To be done -> Both end lines count: copy exactly from the line that contains "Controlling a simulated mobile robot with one" to the line that contains "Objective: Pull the", and only those lines.

Extracted entries ->
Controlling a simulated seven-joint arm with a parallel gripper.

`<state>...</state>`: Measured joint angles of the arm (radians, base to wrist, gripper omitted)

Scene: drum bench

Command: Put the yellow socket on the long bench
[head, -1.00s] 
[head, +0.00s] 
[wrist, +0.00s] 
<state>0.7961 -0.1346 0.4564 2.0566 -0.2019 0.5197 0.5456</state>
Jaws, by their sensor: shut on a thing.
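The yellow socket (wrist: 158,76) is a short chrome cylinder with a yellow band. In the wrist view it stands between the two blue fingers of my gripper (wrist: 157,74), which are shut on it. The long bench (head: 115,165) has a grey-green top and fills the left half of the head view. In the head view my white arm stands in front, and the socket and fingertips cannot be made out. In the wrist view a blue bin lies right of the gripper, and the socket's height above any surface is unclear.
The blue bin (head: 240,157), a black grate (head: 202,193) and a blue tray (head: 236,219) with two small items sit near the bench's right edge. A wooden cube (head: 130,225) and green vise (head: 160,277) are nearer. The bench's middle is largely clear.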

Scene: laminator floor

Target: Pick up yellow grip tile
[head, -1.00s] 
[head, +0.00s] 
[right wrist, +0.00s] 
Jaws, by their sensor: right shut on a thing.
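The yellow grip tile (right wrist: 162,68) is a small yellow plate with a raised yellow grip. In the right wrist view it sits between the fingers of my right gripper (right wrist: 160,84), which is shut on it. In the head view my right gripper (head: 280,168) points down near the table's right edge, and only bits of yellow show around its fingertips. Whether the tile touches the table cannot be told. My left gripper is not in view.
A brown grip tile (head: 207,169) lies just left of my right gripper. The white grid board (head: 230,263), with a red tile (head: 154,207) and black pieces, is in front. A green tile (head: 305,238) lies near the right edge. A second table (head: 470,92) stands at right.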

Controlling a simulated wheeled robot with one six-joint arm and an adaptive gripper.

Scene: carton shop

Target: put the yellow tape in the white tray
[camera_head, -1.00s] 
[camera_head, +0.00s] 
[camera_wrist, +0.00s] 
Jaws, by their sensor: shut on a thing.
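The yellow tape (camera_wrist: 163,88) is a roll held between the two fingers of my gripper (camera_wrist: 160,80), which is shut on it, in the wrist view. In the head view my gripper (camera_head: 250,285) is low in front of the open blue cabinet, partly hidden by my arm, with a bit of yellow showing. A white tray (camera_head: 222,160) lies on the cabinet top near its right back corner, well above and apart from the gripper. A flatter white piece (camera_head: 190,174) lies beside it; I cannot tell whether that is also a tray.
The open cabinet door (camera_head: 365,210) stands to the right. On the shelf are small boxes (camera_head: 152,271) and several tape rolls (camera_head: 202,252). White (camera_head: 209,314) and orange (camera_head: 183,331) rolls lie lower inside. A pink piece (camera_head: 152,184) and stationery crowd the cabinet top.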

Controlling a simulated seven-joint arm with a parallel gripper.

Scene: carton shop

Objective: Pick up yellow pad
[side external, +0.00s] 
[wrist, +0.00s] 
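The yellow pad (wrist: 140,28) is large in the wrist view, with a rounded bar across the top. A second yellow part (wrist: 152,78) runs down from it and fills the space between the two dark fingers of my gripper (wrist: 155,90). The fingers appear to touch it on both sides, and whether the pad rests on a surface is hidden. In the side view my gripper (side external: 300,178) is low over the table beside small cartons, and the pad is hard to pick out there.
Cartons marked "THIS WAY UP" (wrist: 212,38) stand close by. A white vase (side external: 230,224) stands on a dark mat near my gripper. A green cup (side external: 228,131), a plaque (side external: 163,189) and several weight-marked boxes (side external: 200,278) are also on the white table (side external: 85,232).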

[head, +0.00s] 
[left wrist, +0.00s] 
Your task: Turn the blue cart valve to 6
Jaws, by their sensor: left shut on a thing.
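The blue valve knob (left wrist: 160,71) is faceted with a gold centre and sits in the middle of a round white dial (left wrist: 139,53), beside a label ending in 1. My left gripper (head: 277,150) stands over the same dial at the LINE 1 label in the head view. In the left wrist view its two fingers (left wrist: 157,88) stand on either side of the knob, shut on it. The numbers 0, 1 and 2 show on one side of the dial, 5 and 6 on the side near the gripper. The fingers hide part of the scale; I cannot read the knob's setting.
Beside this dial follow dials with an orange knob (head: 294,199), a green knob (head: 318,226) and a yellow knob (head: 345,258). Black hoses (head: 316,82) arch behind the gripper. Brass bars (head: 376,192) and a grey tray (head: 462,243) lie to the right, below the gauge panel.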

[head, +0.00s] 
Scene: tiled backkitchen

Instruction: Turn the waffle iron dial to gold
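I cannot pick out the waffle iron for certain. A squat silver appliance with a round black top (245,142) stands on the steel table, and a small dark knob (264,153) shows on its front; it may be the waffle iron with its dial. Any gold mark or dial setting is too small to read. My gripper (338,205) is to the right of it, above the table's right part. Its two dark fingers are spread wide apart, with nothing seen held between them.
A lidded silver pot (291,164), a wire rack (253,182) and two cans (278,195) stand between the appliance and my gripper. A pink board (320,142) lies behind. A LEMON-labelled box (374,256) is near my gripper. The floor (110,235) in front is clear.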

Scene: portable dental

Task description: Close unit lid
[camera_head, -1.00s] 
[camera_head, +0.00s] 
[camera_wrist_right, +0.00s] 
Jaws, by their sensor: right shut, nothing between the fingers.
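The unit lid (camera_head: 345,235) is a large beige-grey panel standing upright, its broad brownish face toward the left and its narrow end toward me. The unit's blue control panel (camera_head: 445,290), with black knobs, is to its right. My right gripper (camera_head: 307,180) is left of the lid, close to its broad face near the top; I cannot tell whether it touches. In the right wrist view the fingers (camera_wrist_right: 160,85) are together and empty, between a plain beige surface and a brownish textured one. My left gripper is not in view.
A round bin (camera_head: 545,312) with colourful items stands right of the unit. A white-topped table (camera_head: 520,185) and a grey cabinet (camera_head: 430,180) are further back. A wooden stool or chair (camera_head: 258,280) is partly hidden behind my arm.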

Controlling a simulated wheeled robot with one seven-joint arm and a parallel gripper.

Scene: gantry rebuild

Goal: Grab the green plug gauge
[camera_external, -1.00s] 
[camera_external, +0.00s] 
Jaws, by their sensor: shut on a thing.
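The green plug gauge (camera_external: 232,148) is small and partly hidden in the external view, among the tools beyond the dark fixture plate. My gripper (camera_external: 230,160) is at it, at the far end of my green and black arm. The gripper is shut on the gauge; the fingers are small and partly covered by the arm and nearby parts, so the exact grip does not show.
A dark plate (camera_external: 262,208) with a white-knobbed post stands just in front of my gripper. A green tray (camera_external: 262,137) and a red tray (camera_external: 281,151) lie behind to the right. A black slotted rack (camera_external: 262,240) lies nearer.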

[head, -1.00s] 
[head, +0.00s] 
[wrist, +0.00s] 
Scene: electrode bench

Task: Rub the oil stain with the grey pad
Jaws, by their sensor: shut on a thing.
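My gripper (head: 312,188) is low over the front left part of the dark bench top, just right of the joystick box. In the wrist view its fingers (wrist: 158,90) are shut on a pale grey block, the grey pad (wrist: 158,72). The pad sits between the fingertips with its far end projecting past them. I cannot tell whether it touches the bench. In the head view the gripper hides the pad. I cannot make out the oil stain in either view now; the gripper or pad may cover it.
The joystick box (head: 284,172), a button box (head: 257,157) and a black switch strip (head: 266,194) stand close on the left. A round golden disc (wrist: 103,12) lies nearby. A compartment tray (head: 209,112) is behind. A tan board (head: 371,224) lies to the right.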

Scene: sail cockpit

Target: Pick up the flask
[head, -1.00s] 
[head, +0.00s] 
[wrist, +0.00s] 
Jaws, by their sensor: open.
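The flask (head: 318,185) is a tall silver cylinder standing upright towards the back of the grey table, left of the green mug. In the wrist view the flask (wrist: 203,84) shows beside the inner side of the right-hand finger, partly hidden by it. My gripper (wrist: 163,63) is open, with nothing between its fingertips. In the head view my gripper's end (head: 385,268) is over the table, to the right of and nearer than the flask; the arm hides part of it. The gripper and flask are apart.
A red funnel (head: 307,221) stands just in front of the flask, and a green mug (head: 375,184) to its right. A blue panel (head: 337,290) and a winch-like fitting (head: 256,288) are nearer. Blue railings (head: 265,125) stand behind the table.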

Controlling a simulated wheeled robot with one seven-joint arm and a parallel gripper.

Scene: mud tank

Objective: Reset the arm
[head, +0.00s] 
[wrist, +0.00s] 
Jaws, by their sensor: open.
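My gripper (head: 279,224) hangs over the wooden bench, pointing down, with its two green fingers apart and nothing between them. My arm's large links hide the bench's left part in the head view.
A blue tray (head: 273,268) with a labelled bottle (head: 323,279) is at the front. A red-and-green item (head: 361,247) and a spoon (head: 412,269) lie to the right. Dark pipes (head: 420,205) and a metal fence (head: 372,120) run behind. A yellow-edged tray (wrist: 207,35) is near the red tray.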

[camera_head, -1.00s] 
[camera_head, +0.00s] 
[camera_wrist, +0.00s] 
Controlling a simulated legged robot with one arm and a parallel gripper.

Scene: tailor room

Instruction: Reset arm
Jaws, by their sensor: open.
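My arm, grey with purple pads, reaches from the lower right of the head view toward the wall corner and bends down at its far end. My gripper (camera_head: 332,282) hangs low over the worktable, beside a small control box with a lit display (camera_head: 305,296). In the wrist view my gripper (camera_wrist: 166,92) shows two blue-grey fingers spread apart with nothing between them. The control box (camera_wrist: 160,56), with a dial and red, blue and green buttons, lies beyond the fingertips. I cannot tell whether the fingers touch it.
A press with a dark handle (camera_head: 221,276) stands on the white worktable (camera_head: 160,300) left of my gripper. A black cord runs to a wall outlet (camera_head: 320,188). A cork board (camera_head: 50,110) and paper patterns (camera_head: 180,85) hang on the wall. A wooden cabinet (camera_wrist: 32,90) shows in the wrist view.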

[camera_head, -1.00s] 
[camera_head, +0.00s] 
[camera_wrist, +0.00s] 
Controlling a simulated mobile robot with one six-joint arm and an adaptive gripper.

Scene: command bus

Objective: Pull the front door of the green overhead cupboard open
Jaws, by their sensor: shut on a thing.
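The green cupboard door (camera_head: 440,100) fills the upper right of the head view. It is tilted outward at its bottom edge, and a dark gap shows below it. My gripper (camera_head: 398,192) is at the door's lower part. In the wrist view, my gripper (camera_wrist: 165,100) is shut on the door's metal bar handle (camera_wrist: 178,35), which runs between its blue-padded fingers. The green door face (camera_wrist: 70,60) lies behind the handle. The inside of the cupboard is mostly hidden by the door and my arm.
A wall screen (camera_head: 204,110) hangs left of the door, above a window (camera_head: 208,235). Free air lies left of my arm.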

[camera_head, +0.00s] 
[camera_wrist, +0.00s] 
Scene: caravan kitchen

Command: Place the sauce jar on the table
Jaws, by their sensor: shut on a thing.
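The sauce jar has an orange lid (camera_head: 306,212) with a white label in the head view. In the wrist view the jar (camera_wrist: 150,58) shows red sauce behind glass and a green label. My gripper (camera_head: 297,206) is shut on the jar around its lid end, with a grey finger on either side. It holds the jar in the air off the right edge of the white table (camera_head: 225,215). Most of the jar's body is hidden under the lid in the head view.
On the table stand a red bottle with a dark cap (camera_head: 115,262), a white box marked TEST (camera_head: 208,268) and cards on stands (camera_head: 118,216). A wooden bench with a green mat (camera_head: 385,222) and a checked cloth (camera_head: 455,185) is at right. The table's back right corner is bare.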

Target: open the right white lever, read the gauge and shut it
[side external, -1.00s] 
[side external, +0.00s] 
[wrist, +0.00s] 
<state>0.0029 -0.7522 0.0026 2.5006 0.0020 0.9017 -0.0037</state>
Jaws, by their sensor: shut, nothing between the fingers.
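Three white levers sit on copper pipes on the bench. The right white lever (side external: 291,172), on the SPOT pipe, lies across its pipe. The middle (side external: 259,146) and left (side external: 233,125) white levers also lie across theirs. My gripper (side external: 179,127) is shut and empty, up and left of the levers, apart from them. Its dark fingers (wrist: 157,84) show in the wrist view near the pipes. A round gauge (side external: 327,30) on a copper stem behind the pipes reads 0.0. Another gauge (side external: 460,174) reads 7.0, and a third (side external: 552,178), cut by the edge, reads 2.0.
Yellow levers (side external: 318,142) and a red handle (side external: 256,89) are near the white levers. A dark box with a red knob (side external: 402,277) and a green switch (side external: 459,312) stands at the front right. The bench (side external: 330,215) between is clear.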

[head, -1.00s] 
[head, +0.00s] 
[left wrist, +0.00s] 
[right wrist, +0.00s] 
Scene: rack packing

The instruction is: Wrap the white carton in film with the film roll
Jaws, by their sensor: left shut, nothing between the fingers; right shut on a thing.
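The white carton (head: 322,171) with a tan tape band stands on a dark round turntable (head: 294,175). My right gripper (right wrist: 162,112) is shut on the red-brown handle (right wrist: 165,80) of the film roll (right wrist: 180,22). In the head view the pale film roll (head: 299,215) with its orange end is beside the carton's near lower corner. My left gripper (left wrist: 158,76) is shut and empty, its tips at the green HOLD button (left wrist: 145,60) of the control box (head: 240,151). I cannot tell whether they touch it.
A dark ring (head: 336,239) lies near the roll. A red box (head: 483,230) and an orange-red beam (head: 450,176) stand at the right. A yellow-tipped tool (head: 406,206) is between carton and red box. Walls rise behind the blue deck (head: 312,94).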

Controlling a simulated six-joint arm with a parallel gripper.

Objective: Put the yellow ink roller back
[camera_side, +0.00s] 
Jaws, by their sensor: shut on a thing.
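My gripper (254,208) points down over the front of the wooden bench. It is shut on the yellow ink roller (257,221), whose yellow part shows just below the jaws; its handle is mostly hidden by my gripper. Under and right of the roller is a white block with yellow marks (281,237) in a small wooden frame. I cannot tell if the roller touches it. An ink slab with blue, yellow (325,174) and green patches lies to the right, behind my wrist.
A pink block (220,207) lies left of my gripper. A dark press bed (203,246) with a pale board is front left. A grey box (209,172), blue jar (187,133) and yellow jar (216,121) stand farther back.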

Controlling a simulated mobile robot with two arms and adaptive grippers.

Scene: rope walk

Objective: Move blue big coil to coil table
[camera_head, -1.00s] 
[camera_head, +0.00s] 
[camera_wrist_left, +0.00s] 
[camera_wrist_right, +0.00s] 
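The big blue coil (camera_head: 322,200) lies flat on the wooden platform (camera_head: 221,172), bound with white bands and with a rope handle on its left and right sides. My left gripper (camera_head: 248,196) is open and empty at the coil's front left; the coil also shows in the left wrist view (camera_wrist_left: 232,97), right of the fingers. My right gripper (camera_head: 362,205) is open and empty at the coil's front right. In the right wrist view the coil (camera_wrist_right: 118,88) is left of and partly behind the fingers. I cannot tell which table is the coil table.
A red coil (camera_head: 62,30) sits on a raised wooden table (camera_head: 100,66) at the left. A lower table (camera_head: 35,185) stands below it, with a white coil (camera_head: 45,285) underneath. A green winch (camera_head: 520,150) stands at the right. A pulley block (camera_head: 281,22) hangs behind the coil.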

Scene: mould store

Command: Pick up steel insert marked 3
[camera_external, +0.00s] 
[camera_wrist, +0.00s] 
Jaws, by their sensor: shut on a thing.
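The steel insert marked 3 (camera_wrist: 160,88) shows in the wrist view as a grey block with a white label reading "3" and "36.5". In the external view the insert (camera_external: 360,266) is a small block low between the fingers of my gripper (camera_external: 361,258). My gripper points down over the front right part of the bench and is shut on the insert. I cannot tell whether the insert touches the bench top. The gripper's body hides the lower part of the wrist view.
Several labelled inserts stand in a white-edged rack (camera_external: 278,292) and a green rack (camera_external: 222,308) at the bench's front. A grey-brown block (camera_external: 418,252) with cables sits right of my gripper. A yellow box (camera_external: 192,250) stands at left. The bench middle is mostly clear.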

Right answer ->
Controlling a simulated mobile robot with one six-joint arm and an adaptive gripper.

Scene: command bus

Objective: Pull the front door of the green overhead cupboard open

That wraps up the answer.